[What to produce] Copy out each line of the data holding "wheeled".

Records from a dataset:
[Begin]

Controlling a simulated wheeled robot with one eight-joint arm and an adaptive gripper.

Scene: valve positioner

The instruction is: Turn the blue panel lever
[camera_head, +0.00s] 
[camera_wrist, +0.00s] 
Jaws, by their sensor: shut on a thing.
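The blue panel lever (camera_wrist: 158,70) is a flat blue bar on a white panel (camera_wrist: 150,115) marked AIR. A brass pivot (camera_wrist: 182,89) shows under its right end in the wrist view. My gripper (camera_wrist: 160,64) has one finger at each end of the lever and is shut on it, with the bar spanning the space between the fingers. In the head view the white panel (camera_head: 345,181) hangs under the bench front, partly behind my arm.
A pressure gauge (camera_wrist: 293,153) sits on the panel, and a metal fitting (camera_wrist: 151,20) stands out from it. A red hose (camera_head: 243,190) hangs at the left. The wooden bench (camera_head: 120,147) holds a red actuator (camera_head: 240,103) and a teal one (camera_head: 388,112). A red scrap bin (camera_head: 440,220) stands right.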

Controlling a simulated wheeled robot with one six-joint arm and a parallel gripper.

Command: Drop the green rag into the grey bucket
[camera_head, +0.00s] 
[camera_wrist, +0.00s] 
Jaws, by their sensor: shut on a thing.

[End]

[Answer]
Controlling a simulated wheeled robot with one eight-joint arm and an adaptive gripper.
Controlling a simulated wheeled robot with one six-joint arm and a parallel gripper.

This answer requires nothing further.